The third category in the literature is controlled theoretical experiments. Generally this falls into the mathematical area of Game Theory. Andreoni is again an expert in this field, and his experiments have corroborated his theoretical rates, in one case 71.5% and in another up to 84%. Another experiment (“An Experimental test of the crowding out hypothesis,” C. Eckel, et. al., 2003) attempted to separate groups into those who knew that third party funds were coming from tax dollars (“no fiscal illusion”) and those who were unaware of the source of the new funds (“fiscal illusion”). In the case of fiscal illusion, the authors found no evidence of crowding out, but in the case where donors were aware that tax dollars were subsidizing the cause, crowding was almost total.

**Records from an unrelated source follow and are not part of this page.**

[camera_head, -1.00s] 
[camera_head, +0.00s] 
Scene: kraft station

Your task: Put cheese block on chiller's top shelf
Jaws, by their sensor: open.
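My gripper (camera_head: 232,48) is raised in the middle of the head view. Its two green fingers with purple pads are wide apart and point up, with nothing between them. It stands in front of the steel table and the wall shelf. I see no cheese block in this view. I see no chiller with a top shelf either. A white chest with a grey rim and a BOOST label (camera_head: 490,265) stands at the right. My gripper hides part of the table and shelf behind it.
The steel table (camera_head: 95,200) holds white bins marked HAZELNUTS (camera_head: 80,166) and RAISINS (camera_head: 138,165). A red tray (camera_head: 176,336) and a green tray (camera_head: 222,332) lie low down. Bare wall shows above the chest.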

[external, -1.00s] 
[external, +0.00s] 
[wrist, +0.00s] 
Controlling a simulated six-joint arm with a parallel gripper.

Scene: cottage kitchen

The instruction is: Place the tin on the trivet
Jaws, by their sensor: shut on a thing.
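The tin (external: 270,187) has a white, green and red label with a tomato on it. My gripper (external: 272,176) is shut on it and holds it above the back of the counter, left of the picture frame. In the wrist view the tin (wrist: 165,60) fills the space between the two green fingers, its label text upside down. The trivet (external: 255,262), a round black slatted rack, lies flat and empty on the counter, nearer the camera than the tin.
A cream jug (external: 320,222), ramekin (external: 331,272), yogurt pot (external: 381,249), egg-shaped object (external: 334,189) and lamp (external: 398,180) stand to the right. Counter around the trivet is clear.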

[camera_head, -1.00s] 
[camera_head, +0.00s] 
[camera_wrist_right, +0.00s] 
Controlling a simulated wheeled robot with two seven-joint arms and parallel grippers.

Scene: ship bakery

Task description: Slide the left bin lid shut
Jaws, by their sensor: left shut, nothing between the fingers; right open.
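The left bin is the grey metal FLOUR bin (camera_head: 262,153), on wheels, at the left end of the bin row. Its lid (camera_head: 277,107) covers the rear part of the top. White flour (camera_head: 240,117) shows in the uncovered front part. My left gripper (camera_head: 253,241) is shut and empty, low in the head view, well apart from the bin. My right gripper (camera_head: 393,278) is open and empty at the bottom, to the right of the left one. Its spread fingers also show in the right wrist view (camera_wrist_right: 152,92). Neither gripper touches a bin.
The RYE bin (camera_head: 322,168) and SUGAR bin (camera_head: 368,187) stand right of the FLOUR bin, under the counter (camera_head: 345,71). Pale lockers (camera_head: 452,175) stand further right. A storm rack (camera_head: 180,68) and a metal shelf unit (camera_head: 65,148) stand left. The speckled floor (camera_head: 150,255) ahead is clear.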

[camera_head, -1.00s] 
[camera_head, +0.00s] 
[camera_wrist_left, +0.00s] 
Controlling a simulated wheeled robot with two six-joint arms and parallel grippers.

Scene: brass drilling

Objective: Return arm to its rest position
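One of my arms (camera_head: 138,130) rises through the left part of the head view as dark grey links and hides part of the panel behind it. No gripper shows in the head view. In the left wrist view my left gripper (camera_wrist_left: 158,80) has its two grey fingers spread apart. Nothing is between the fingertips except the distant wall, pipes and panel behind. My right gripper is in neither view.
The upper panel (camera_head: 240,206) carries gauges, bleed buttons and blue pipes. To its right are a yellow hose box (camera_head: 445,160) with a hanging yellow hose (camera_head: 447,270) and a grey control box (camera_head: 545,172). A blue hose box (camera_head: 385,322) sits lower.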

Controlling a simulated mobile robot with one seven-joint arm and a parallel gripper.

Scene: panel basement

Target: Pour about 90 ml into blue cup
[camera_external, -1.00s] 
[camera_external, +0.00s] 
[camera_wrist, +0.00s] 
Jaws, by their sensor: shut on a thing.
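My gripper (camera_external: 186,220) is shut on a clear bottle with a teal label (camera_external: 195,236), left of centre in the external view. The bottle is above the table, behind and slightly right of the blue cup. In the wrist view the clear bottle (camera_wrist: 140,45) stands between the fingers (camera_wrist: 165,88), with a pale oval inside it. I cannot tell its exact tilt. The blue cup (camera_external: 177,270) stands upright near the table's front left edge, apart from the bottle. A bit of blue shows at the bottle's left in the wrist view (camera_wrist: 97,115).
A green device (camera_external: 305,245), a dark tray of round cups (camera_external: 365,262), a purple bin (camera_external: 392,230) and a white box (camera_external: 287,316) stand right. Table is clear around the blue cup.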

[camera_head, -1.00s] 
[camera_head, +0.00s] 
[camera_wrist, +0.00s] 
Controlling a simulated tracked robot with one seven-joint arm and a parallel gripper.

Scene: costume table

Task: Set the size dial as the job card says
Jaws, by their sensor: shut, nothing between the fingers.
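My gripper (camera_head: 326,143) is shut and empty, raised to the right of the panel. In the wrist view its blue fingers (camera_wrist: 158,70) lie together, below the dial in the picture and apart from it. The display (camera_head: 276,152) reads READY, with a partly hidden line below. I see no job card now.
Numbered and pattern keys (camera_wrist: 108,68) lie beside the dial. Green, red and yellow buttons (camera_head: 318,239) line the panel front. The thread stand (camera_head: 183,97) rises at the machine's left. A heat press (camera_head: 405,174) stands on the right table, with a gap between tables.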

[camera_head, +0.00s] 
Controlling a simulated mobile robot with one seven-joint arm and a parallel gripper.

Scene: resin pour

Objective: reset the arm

In the face of these three categories of results, we are forced to ask: which ones are “better”. In other words, if were are going after actual crowd out rates, would it not make sense to trust those that are data driven? No, says Andreoni. The problem with the data-driven results is that they are incapable of separating out a vast range of influences. In other words, it is nearly impossible to have a “control” in the real economic world. For instance, “it is impossible to know whether the incomplete crowding-out found [in the literature] is the result of certain institutional features not captured by the model, or whether it is due to individual preferences that are different than those assumed in public-goods models.” The purpose of the laboratory experiments is to provide such a control. Keep in mind that the laboratory experiments are not entirely mathematical – they involve real people making real decisions. It is also telling that the lab experiments are consistent with the theoretical models developed elsewhere in the literature.
All told, the present author is comfortable in making the assumption that average crowd out rates are at least at the 60% level, that is, for every dollar injected by the government into a social cause, 60 cents is taken out in private donations. Given the theoretical models and the laboratory experiments, which typically come in around 70%, I feel that this is a generous assumption for my purposes.